## Supplied records
====

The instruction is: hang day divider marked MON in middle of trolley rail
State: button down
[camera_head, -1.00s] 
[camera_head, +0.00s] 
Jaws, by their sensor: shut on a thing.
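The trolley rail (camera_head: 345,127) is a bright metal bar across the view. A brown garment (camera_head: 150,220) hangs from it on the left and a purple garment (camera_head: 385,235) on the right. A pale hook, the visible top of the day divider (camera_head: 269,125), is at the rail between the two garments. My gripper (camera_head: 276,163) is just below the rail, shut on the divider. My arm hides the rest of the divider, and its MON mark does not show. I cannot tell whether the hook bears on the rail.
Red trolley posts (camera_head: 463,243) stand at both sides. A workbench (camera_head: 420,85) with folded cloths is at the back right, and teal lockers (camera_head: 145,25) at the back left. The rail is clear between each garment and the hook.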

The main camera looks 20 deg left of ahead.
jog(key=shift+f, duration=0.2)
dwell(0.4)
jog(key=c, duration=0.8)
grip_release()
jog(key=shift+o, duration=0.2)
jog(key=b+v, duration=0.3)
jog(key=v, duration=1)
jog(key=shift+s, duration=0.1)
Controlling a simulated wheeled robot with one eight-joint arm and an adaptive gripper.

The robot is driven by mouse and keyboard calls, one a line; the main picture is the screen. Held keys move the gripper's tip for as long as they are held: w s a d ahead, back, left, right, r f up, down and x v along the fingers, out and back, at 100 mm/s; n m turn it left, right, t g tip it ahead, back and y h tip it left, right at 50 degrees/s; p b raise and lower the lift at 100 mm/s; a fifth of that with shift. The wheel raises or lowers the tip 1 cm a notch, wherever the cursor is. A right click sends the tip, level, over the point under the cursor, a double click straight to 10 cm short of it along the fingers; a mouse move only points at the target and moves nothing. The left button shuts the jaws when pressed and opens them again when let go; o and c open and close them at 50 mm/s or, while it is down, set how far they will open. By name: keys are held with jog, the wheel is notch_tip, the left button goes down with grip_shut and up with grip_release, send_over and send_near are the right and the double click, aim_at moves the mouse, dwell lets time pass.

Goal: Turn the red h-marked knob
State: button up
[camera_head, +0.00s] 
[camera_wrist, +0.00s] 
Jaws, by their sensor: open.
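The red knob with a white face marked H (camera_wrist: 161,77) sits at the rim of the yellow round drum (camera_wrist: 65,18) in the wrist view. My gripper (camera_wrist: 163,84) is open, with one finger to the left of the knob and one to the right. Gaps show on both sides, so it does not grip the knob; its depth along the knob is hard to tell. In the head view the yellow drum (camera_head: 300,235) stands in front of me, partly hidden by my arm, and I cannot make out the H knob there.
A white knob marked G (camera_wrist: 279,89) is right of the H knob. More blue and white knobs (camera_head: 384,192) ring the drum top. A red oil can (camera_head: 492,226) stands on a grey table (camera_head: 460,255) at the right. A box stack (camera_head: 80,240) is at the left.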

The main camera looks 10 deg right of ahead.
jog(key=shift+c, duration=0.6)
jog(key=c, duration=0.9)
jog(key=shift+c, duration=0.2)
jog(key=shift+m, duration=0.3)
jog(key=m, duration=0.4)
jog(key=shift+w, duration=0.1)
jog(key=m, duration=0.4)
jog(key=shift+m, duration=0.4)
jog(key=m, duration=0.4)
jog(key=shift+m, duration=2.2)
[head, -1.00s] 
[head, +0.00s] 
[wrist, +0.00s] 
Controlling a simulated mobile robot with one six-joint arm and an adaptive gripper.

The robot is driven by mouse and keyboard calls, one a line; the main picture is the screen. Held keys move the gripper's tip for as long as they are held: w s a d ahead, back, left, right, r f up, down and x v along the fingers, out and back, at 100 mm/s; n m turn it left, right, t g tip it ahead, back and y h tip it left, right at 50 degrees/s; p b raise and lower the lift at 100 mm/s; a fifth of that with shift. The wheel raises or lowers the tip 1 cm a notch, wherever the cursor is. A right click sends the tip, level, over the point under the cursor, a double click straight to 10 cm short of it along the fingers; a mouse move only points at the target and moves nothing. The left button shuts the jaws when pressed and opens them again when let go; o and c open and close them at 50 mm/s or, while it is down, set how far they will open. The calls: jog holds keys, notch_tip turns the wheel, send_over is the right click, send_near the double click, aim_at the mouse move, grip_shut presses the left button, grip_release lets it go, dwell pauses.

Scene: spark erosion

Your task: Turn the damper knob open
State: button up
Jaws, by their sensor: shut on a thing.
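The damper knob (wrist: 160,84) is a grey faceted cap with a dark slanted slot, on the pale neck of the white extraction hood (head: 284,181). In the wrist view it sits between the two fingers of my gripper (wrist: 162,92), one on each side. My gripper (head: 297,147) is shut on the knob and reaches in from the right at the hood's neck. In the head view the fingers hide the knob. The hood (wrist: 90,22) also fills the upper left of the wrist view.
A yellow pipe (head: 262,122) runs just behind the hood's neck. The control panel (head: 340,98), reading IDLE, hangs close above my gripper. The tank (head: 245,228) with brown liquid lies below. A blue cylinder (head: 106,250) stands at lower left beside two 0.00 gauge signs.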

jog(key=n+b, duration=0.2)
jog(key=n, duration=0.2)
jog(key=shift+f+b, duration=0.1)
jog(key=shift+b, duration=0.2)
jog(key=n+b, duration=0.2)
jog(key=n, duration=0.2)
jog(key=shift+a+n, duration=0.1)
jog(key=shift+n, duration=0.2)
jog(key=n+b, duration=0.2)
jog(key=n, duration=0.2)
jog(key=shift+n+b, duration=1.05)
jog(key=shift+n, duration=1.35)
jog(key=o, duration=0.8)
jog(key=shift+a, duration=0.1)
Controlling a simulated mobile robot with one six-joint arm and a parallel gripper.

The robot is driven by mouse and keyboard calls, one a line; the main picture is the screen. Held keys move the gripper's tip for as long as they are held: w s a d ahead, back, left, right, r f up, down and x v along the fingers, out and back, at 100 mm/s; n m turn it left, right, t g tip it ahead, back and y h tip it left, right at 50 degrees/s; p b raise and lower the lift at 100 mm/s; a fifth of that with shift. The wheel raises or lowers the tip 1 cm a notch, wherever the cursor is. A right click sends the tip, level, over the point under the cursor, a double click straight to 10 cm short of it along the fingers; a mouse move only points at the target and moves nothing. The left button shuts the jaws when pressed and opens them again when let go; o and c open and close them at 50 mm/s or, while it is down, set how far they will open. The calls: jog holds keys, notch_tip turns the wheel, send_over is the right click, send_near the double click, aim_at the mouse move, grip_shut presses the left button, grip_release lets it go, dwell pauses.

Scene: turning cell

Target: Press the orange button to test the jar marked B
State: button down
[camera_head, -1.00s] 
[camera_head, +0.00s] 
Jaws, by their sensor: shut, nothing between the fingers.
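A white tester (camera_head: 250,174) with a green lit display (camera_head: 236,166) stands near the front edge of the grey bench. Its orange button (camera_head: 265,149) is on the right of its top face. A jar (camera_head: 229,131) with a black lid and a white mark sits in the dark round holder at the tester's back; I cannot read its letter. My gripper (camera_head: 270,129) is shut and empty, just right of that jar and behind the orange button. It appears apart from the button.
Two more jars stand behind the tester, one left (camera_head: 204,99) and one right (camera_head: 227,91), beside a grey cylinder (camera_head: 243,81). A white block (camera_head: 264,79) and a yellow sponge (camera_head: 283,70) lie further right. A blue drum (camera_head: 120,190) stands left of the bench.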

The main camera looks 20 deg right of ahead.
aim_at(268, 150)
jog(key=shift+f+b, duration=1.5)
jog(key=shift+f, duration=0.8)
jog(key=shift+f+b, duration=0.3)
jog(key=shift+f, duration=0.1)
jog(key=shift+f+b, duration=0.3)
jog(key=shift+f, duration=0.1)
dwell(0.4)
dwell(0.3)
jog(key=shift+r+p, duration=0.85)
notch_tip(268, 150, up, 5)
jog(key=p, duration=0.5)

====

## Task instructions
Print the complete listing again, exactly as it stands.

## Complete answer
The instruction is: hang day divider marked MON in middle of trolley rail
State: button down
[camera_head, -1.00s] 
[camera_head, +0.00s] 
Jaws, by their sensor: shut on a thing.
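The trolley rail (camera_head: 345,127) is a bright metal bar across the view. A brown garment (camera_head: 150,220) hangs from it on the left and a purple garment (camera_head: 385,235) on the right. A pale hook, the visible top of the day divider (camera_head: 269,125), is at the rail between the two garments. My gripper (camera_head: 276,163) is just below the rail, shut on the divider. My arm hides the rest of the divider, and its MON mark does not show. I cannot tell whether the hook bears on the rail.
Red trolley posts (camera_head: 463,243) stand at both sides. A workbench (camera_head: 420,85) with folded cloths is at the back right, and teal lockers (camera_head: 145,25) at the back left. The rail is clear between each garment and the hook.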

The main camera looks 20 deg left of ahead.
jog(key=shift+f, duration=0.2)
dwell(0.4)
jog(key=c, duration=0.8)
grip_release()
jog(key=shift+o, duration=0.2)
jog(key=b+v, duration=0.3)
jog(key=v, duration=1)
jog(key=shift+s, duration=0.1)
Controlling a simulated wheeled robot with one eight-joint arm and an adaptive gripper.

The robot is driven by mouse and keyboard calls, one a line; the main picture is the screen. Held keys move the gripper's tip for as long as they are held: w s a d ahead, back, left, right, r f up, down and x v along the fingers, out and back, at 100 mm/s; n m turn it left, right, t g tip it ahead, back and y h tip it left, right at 50 degrees/s; p b raise and lower the lift at 100 mm/s; a fifth of that with shift. The wheel raises or lowers the tip 1 cm a notch, wherever the cursor is. A right click sends the tip, level, over the point under the cursor, a double click straight to 10 cm short of it along the fingers; a mouse move only points at the target and moves nothing. The left button shuts the jaws when pressed and opens them again when let go; o and c open and close them at 50 mm/s or, while it is down, set how far they will open. By name: keys are held with jog, the wheel is notch_tip, the left button goes down with grip_shut and up with grip_release, send_over and send_near are the right and the double click, aim_at moves the mouse, dwell lets time pass.

Goal: Turn the red h-marked knob
State: button up
[camera_head, +0.00s] 
[camera_wrist, +0.00s] 
Jaws, by their sensor: open.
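The red knob with a white face marked H (camera_wrist: 161,77) sits at the rim of the yellow round drum (camera_wrist: 65,18) in the wrist view. My gripper (camera_wrist: 163,84) is open, with one finger to the left of the knob and one to the right. Gaps show on both sides, so it does not grip the knob; its depth along the knob is hard to tell. In the head view the yellow drum (camera_head: 300,235) stands in front of me, partly hidden by my arm, and I cannot make out the H knob there.
A white knob marked G (camera_wrist: 279,89) is right of the H knob. More blue and white knobs (camera_head: 384,192) ring the drum top. A red oil can (camera_head: 492,226) stands on a grey table (camera_head: 460,255) at the right. A box stack (camera_head: 80,240) is at the left.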

The main camera looks 10 deg right of ahead.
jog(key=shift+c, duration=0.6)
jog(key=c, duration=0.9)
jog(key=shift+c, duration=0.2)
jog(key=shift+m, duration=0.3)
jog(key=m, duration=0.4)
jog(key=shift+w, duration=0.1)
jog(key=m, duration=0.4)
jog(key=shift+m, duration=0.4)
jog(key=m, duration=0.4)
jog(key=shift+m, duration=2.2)
[head, -1.00s] 
[head, +0.00s] 
[wrist, +0.00s] 
Controlling a simulated mobile robot with one six-joint arm and an adaptive gripper.

The robot is driven by mouse and keyboard calls, one a line; the main picture is the screen. Held keys move the gripper's tip for as long as they are held: w s a d ahead, back, left, right, r f up, down and x v along the fingers, out and back, at 100 mm/s; n m turn it left, right, t g tip it ahead, back and y h tip it left, right at 50 degrees/s; p b raise and lower the lift at 100 mm/s; a fifth of that with shift. The wheel raises or lowers the tip 1 cm a notch, wherever the cursor is. A right click sends the tip, level, over the point under the cursor, a double click straight to 10 cm short of it along the fingers; a mouse move only points at the target and moves nothing. The left button shuts the jaws when pressed and opens them again when let go; o and c open and close them at 50 mm/s or, while it is down, set how far they will open. The calls: jog holds keys, notch_tip turns the wheel, send_over is the right click, send_near the double click, aim_at the mouse move, grip_shut presses the left button, grip_release lets it go, dwell pauses.

Scene: spark erosion

Your task: Turn the damper knob open
State: button up
Jaws, by their sensor: shut on a thing.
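The damper knob (wrist: 160,84) is a grey faceted cap with a dark slanted slot, on the pale neck of the white extraction hood (head: 284,181). In the wrist view it sits between the two fingers of my gripper (wrist: 162,92), one on each side. My gripper (head: 297,147) is shut on the knob and reaches in from the right at the hood's neck. In the head view the fingers hide the knob. The hood (wrist: 90,22) also fills the upper left of the wrist view.
A yellow pipe (head: 262,122) runs just behind the hood's neck. The control panel (head: 340,98), reading IDLE, hangs close above my gripper. The tank (head: 245,228) with brown liquid lies below. A blue cylinder (head: 106,250) stands at lower left beside two 0.00 gauge signs.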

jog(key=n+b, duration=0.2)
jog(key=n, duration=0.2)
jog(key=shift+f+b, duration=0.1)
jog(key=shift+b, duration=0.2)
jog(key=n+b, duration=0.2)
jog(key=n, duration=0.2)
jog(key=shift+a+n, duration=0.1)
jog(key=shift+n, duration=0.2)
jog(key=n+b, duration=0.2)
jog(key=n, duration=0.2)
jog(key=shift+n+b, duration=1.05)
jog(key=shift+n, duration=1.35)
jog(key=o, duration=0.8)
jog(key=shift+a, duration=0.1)
Controlling a simulated mobile robot with one six-joint arm and a parallel gripper.

The robot is driven by mouse and keyboard calls, one a line; the main picture is the screen. Held keys move the gripper's tip for as long as they are held: w s a d ahead, back, left, right, r f up, down and x v along the fingers, out and back, at 100 mm/s; n m turn it left, right, t g tip it ahead, back and y h tip it left, right at 50 degrees/s; p b raise and lower the lift at 100 mm/s; a fifth of that with shift. The wheel raises or lowers the tip 1 cm a notch, wherever the cursor is. A right click sends the tip, level, over the point under the cursor, a double click straight to 10 cm short of it along the fingers; a mouse move only points at the target and moves nothing. The left button shuts the jaws when pressed and opens them again when let go; o and c open and close them at 50 mm/s or, while it is down, set how far they will open. The calls: jog holds keys, notch_tip turns the wheel, send_over is the right click, send_near the double click, aim_at the mouse move, grip_shut presses the left button, grip_release lets it go, dwell pauses.

Scene: turning cell

Target: Press the orange button to test the jar marked B
State: button down
[camera_head, -1.00s] 
[camera_head, +0.00s] 
Jaws, by their sensor: shut, nothing between the fingers.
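A white tester (camera_head: 250,174) with a green lit display (camera_head: 236,166) stands near the front edge of the grey bench. Its orange button (camera_head: 265,149) is on the right of its top face. A jar (camera_head: 229,131) with a black lid and a white mark sits in the dark round holder at the tester's back; I cannot read its letter. My gripper (camera_head: 270,129) is shut and empty, just right of that jar and behind the orange button. It appears apart from the button.
Two more jars stand behind the tester, one left (camera_head: 204,99) and one right (camera_head: 227,91), beside a grey cylinder (camera_head: 243,81). A white block (camera_head: 264,79) and a yellow sponge (camera_head: 283,70) lie further right. A blue drum (camera_head: 120,190) stands left of the bench.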

The main camera looks 20 deg right of ahead.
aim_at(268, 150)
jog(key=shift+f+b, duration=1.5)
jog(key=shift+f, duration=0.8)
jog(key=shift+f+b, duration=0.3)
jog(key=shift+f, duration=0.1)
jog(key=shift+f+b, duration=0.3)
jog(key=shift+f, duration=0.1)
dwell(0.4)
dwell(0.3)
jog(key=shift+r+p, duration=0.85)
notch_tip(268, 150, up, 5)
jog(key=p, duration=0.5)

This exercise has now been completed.